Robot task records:
## Start

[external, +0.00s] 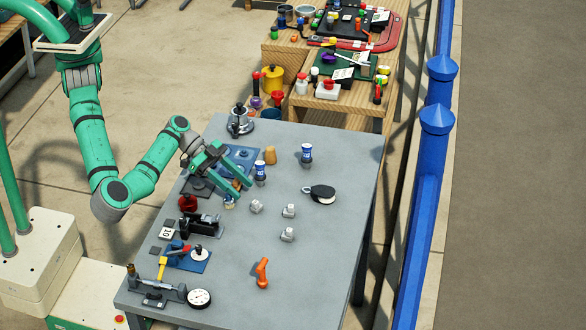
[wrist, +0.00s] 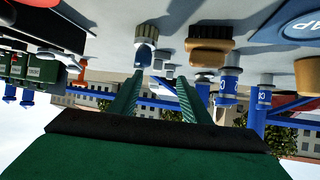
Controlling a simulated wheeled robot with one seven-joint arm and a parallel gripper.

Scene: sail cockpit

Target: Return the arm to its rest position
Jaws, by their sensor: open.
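My green arm reaches from the upper left of the external view over the left side of the grey table (external: 325,235). My gripper (external: 238,178) hangs above the table near a blue mat and a blue-and-white cylinder (external: 260,172). In the wrist view, my gripper (wrist: 155,80) shows two green fingers apart with nothing held between them. The wrist picture appears upside down, with the table surface along its top. A grey and white brush-like item (wrist: 145,38) and a brown brush-like item (wrist: 209,45) appear beyond the fingers.
Near the gripper are a red knob-like item (external: 188,203) and a black fixture (external: 203,226). Several small grey blocks, a black-and-white oval item (external: 320,194) and an orange item (external: 262,272) lie to the right. Blue posts (external: 430,150) stand beyond the table. Its right side is mostly clear.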

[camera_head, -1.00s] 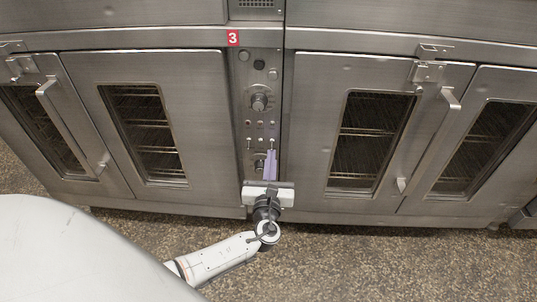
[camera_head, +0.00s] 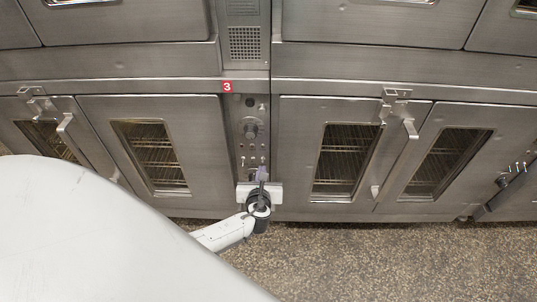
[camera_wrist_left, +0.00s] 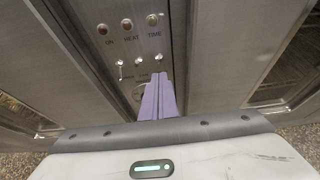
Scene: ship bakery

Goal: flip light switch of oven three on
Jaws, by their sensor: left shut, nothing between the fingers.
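Oven three's control panel (camera_head: 249,118) is a narrow metal strip between two pairs of doors, under a red "3" label (camera_head: 227,86). In the left wrist view its right toggle switch (camera_wrist_left: 158,57) and left toggle switch (camera_wrist_left: 120,64) sit below the ON, HEAT and TIME indicators. The labels by the switches are too small to read. My left gripper (camera_head: 262,170) is shut and empty, its purple fingers (camera_wrist_left: 159,80) pointing up the panel. The tips are just below the right toggle; I cannot tell whether they touch it. My right gripper is not in view.
A large round knob (camera_head: 250,131) is higher on the panel. Door handles (camera_head: 410,128) stick out on both sides. Yellowish racks show through the oven window (camera_head: 345,155). Speckled floor (camera_head: 340,260) lies open in front.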

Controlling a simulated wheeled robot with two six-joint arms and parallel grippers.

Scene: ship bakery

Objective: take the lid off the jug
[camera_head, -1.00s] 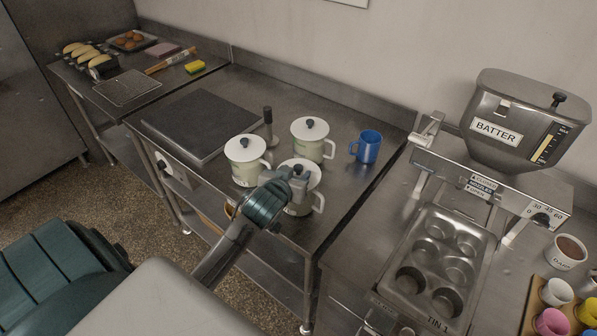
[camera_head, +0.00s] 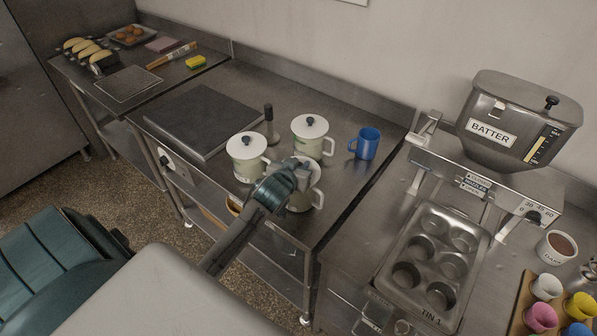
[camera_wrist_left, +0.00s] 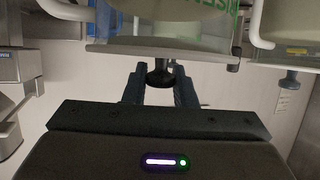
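Three pale lidded jugs stand on the steel counter: a left one (camera_head: 246,165), a back one (camera_head: 312,144) and a front one (camera_head: 316,196). The left and back lids show dark knobs on top. My left gripper (camera_head: 302,174) is at the front jug's lid and hides much of that jug. The left wrist view looks upside down; there the lid's dark knob (camera_wrist_left: 161,75) hangs between the two fingers of my left gripper (camera_wrist_left: 160,86). A gap shows on each side of the knob, so the fingers look open around it. My right gripper is out of view.
A blue mug (camera_head: 366,144) stands right of the jugs. A muffin tin (camera_head: 476,236) sits under the batter hopper (camera_head: 515,115) at the right.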

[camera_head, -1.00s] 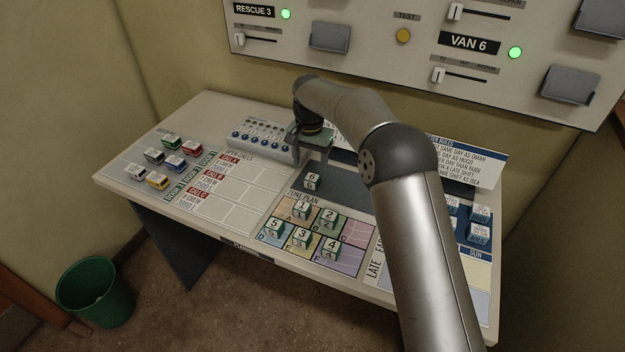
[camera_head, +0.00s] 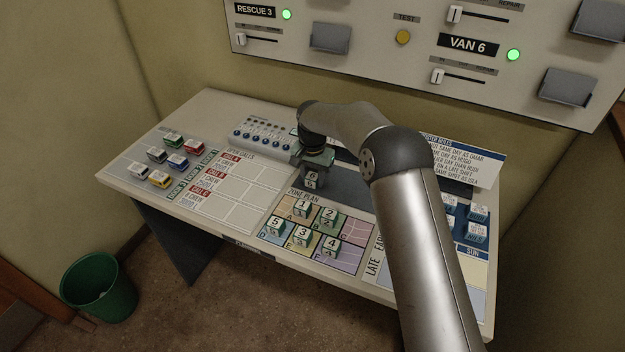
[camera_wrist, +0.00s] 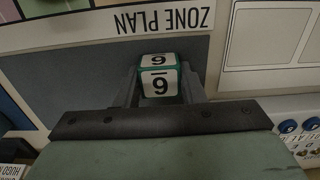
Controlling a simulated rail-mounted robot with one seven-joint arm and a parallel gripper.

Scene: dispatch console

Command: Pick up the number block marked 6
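The number block marked 6 (camera_head: 312,181) is a white cube with green edges, standing on the dark panel behind the zone plan. In the wrist view the 6 block (camera_wrist: 159,84) appears upside down, so its digits look like 9s. My gripper (camera_head: 312,172) is pointed down over it, with one finger on each side. In the wrist view the fingers of my gripper (camera_wrist: 159,90) lie very close to the block's sides. I cannot tell whether they touch it. The block appears to rest on the panel.
Blocks 1 (camera_head: 302,208), 2 (camera_head: 329,216), 3 (camera_head: 302,236), 4 (camera_head: 332,247) and 5 (camera_head: 275,227) stand on the zone plan in front. A row of blue knobs (camera_head: 248,137) is left of my gripper. Toy vehicles (camera_head: 160,180) stand at the far left.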

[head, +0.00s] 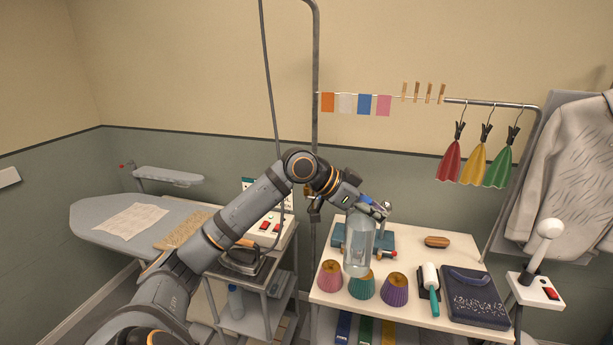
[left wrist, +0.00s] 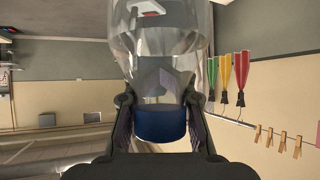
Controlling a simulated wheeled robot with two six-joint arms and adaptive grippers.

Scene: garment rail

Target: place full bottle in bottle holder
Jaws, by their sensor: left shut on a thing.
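My left gripper (head: 372,208) is shut on a clear bottle (head: 358,246) by its neck, near the blue cap. The bottle hangs roughly upright above the white table on the right, in front of a teal device. In the left wrist view the two fingers (left wrist: 160,108) sit on either side of the neck by the blue cap (left wrist: 160,122), and the clear body (left wrist: 160,45) extends away. I cannot tell the liquid level. No bottle holder is clearly recognisable; the teal device (head: 378,240) with red and orange ends is partly hidden by the bottle. My right gripper is out of view.
An iron (head: 242,260) sits on a left cart; another bottle (head: 235,301) is below.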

## End

#### Exercise objective:
Using the entries above, write out exactly the lines from the one with "Controlling a simulated rail-mounted" through the one with "Target: place full bottle in bottle holder", ends included. Leave out any pictures.

#### Solution to this problem:
Controlling a simulated rail-mounted robot with one seven-joint arm and a parallel gripper.

Scene: dispatch console

Command: Pick up the number block marked 6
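The number block marked 6 (camera_head: 312,181) is a white cube with green edges, standing on the dark panel behind the zone plan. In the wrist view the 6 block (camera_wrist: 159,84) appears upside down, so its digits look like 9s. My gripper (camera_head: 312,172) is pointed down over it, with one finger on each side. In the wrist view the fingers of my gripper (camera_wrist: 159,90) lie very close to the block's sides. I cannot tell whether they touch it. The block appears to rest on the panel.
Blocks 1 (camera_head: 302,208), 2 (camera_head: 329,216), 3 (camera_head: 302,236), 4 (camera_head: 332,247) and 5 (camera_head: 275,227) stand on the zone plan in front. A row of blue knobs (camera_head: 248,137) is left of my gripper. Toy vehicles (camera_head: 160,180) stand at the far left.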

[head, +0.00s] 
[left wrist, +0.00s] 
Controlling a simulated wheeled robot with two six-joint arms and adaptive grippers.

Scene: garment rail

Target: place full bottle in bottle holder

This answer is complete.